Building on the last observation from Horta & Santos (2020), the next paper I’ll look at presents a case study about a new performance management system in one Italian university in the context of several years of applying a national trend towards a new public management style approach. Guarini et al. (2020) developed a case study based on a public university to understand how academic staff adapted to the new performance measurement system and assessment approach emphasising, among other things, increased publication in top-ranking journals. I’ll look at the findings of this case study mainly in reference to the Horta & Santos (2020) article.

The case study in the Guarini et al (2020) paper was selected because it was an outlier amongst its peers – implementing performance management systems that aligned very closely with national government metrics developed for the same purpose. The article provides a thorough consideration of the new public management approach and the recent history of several research assessment frameworks, for which there isn’t room in this post. However, it should be noted that this trend has led some researchers to argue that these approaches have led universities to adapt “…their structures around the idealised model of corporate performance to enhance research excellence and impact…” (Guarini et al., 2020, p. 112). They are structured in a way that may provide more central guidance about how to measure research performance and often have strong in-built systems for transparency and peer review. There have likely been several impacts of systems like this including, potentially, increases in overall research productivity. However, researchers also lodge criticisms ranging from reduced academic freedom, the approach incentivising high ranking publications rather than knowledge dissemination more broadly, among others. Again, this post will not be able to provide a full account of this debate.

In that context, Guarini et al. (2020) undertook face-to-face interviews with participants from eight departments – four from hard science (e.g. physics) and four from social science (e.g. sociology). Departments that were seen to be high performing and low performing within the new performance management system were selected for both the hard and social science groups. They used two different interview guides in the study, one for department heads and one for faculty members.

On a high level, the findings show that aligning university-level performance management with national performance metrics and associated government funding schemes can affect the way universities allocate resources and how researchers set their agendas. This is similar to Horta & Santos (2020) finding that organisational characteristics were associated with individual research agenda. Although this is again unsurprising, it is valuable to confirm with data that organisational characteristics are connected to how individual researchers develop their agendas.
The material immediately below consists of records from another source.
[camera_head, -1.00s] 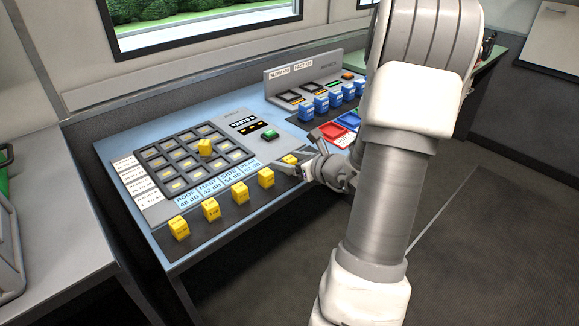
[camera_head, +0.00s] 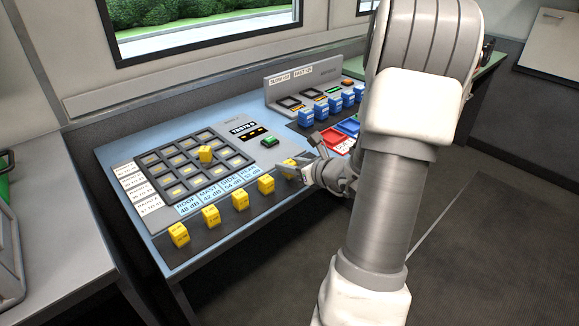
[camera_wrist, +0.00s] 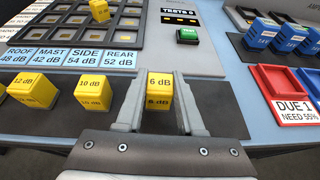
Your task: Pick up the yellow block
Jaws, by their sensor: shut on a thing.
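A yellow block (camera_wrist: 158,92) marked "6 dB" sits between the two fingers of my gripper (camera_wrist: 160,118) in the wrist view. The fingers are closed on its sides. In the head view my gripper (camera_head: 296,168) is at the right end of the yellow row, and the held block (camera_head: 289,168) is partly hidden by a finger. Other yellow blocks stand in a row to its left, including the "10 dB" block (camera_wrist: 94,94) and the "12 dB" block (camera_wrist: 34,90). One more yellow block (camera_head: 206,153) sits on the grid panel (camera_head: 160,197). I cannot tell whether the held block is clear of the surface.
Behind the yellow row are label cards (camera_wrist: 88,59) and a green button (camera_wrist: 188,36). Blue blocks (camera_head: 320,108) stand at the back right. A red tray (camera_wrist: 277,80) lies to the right of my gripper. The desk's front edge is close.

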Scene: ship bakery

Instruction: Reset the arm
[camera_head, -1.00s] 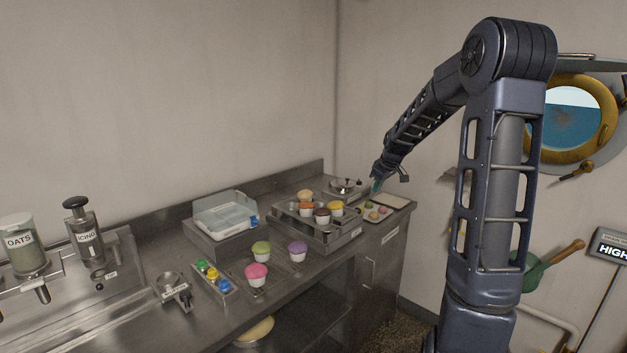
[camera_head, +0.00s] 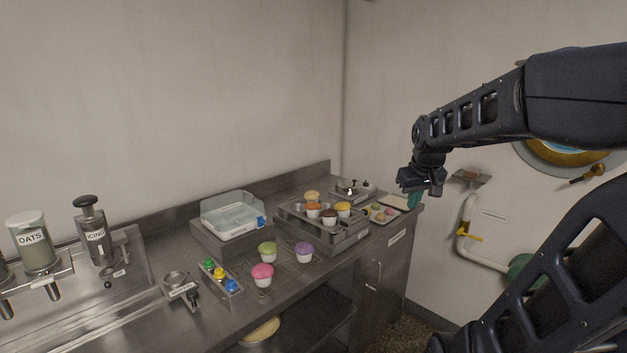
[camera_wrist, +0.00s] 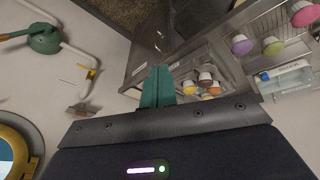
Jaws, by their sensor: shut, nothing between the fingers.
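My arm reaches in from the right in the head view and bends down at the wrist. Whether the fingertips touch anything is hard to tell from the head view.
A raised muffin tin (camera_head: 335,243) holds several cupcakes. Pink (camera_head: 262,274), green (camera_head: 268,251) and purple (camera_head: 304,251) cupcakes stand on a rack. A wall pipe (camera_head: 466,232) and porthole are at right.

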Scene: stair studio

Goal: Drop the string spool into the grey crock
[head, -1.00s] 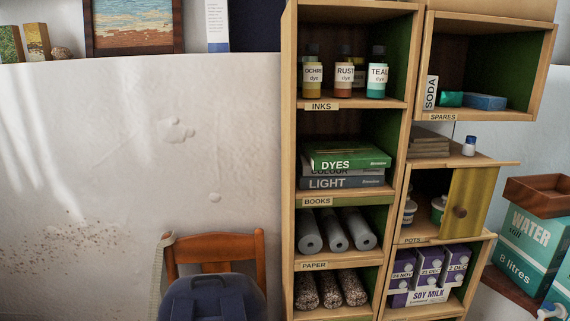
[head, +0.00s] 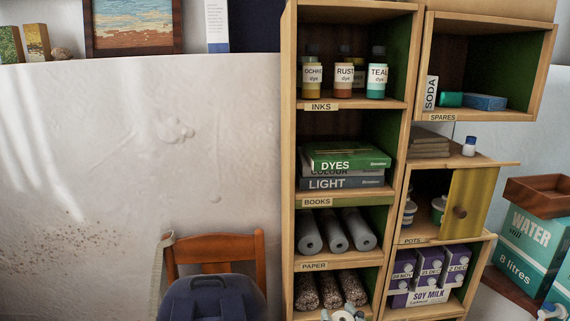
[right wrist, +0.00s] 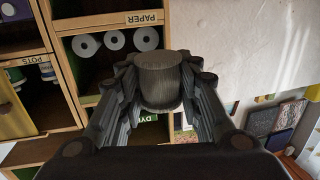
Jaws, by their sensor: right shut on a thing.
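In the right wrist view my right gripper (right wrist: 158,73) is shut on a dark grey ribbed cylinder, which I take to be the string spool (right wrist: 159,88). The spool sits between the two fingers with one flat round end showing. Shelves stand behind it in that view, which is upside down. I cannot make out a grey crock in either view. My left gripper is not in view.
A tall wooden shelf unit (head: 289,150) holds dyes, books and paper rolls. A sliding yellow door (head: 470,203) half covers the pots compartment, where small pots (head: 409,211) show. A chair (head: 213,246) stands at lower left. Water boxes (head: 533,240) stand at right.
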The interview findings are also largely consistent with the survey findings from Horta & Santos (2020) about the way that organisational characteristics relate to research agendas. The new performance management system, which placed emphasis on producing publications in high-ranking journals, seemed to be associated with some significant changes in the research behaviours of academics. The impact of the system was likely greater for social scientists and in departments that were seen to be underperforming. The authors found that a much larger proportion of the social science participants reported a meaningful change to their research agenda.
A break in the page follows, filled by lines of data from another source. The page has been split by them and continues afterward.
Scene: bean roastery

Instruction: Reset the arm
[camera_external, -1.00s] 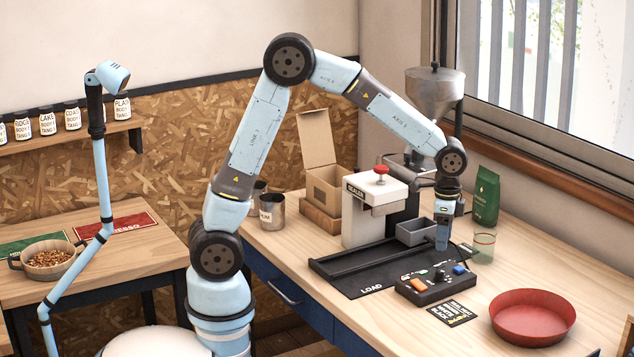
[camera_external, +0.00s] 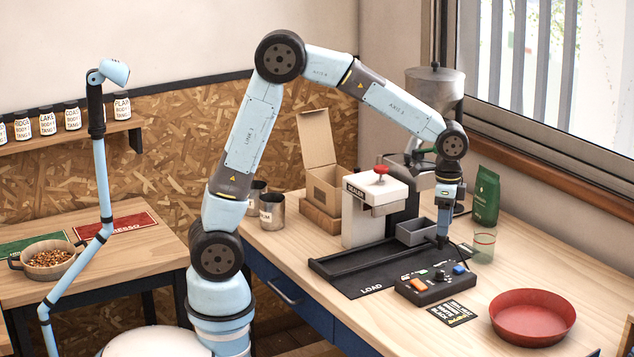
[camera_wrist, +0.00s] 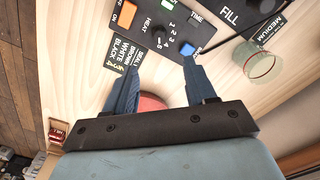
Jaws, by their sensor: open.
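My gripper (camera_external: 443,238) points down over the workbench (camera_external: 590,280), just behind the control box. Its fingers also show in the wrist view (camera_wrist: 160,82), spread apart with nothing held between them. The control box (camera_external: 436,287) has an orange button, a dark knob and a blue button. In the wrist view the blue button (camera_wrist: 187,49) appears close by the tip of the right finger. I cannot tell whether they touch.
The sealer (camera_external: 370,222) with a red knob stands left of my gripper, near a grey tray (camera_external: 416,234). A glass (camera_external: 483,249) and a green bag (camera_external: 486,196) are to the right. A red bowl (camera_external: 532,316) sits at the front right, with clear bench beyond it.

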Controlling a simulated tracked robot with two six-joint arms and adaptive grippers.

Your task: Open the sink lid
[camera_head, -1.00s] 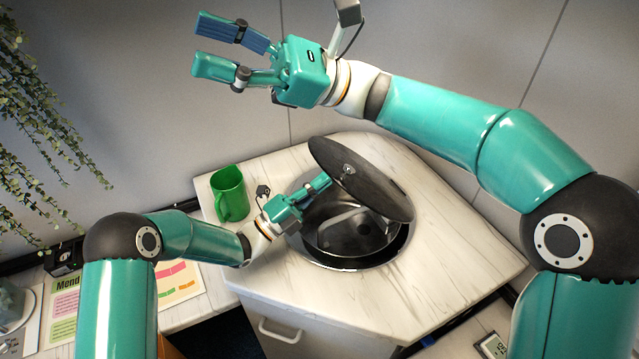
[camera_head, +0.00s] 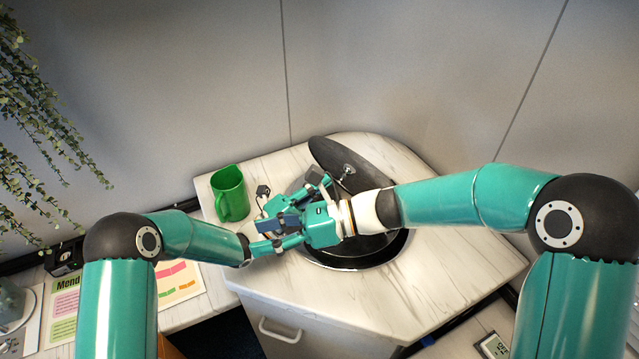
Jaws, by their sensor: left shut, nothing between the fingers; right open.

Some interviewees observed that although the new system did have positive impacts for transparency and objectivity, they also felt that some procedures and measurement approaches (like journal rankings) may not be ideal from their perspectives. Several felt that the focus on high-ranking journals was seen by some as potentially counterproductive to the overall advancement and dissemination of knowledge. Interviewees reported targeting different journals and more actively structuring research projects in a manner that results in optimal outcomes in relation to the publications incentivised by the system. Some also felt that this dynamic extended to the topics of research as well – with researchers increasingly focusing on “fashionable” topics to ensure high ranking publications. Specific to social scientists, some interviewees reflected that the system may have also resulted in researchers undertaking less research on topics of national importance and/or producing publications that might reach critical audiences outside of academia via writing articles for newspapers or writing in Italian. One interviewee placed a fine point on this by saying that some of his publications would have been better suited for lower-ranked publications (that may be in Italian or simply lower ranking journals), but he instead focused on getting them into the top-ranked journals because it was incentivised by the system. This change extended to disciplinary traditions, as social science academics also noted that publishing in books and book chapters was disincentivised, which is historically a common format for some social sciences.
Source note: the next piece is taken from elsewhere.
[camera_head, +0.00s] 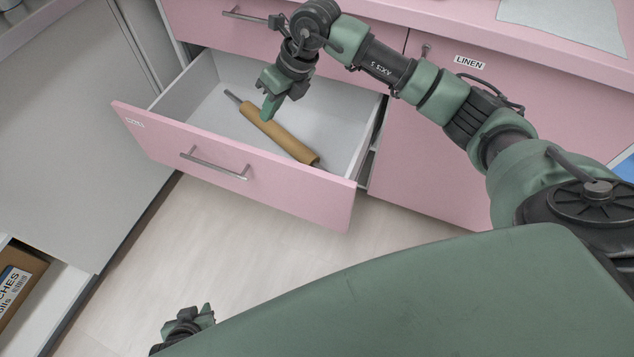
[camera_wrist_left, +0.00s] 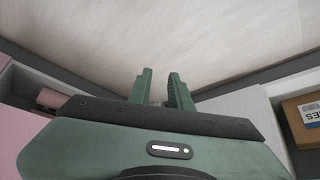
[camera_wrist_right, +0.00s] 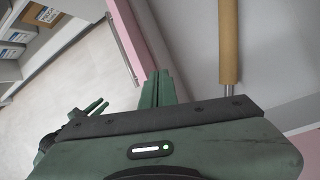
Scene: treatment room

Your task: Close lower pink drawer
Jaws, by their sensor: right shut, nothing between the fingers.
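The lower pink drawer (camera_head: 290,190) is pulled out of the pink cabinet in the head view. Its front carries a grey bar handle (camera_head: 213,165). A tan roller with grey ends (camera_head: 270,128) lies inside on the pale drawer floor. My right gripper (camera_head: 268,112) is shut and empty, over the open drawer near the roller. In the right wrist view the drawer front (camera_wrist_right: 140,60) is beside its fingertips; I cannot tell whether they touch it. My left gripper (camera_head: 208,312) is low above the floor, apart from the drawer. Its fingers (camera_wrist_left: 160,80) are apart and empty in the left wrist view.
The upper pink drawer (camera_head: 260,30) looks closed. A pink door with a LINEN label (camera_head: 468,62) stands to the right. A grey cabinet (camera_head: 70,130) stands at the left, with a brown box (camera_head: 18,280) on its lower shelf. The floor (camera_head: 190,240) before the drawer is clear.
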Regarding collegiality, previous systems in the university had relied on assessing researchers’ performance based on the values of each discipline. However, the new system framed performance increasingly in terms of, among other factors, winning of external grants and the journal publications described above. There was also competition between departments and individuals to access internal and external funding. Interviewees, in some cases, reoriented their research agendas to maximise their success in reference to these funds.

The authors summarised the interview findings by saying that the new performance management system “…created a “closed incentive system” that values only individual research performance. In such a system, performance metrics become an instrumental device for valuing time allocation to research, teaching and third mission activities. Although this incentive scheme may be rewarding for highly motivated researchers, it may surreptitiously alter the commonly accepted notions of academic work and the university mission” (pg 128).  In their assessment, the authors also underlined the potential unintended impacts of the management system that other studies previously identified – reductions in academic freedom, less innovation, and more conformity in research agendas.

Conclusions

If we take the findings of these two articles which focused specifically on how organisational characteristics relate to individual research agendas, a few key themes emerge. First, organisations that provide researchers with autonomy likely foster greater diversity in research agendas. This likely means that, among those agendas, there are more risky ones that may not result in high productivity or performance. However, those riskier agendas may also transcend disciplinary boundaries to potentially meaningfully engage with the complex problems facing our societies (e.g. the diverse interconnected impacts of climate change). Closer regulation of research outputs, like pressure to publish research in high-ranking journals, may also displace other important goals of universities – namely to teach students and effectively disseminate knowledge to the public. Finally, in relation to collegiality, these papers seem to indicate that organisations that foster collegial environments may ultimately result in research agendas that reach across disciplinary boundaries are potentially transformative.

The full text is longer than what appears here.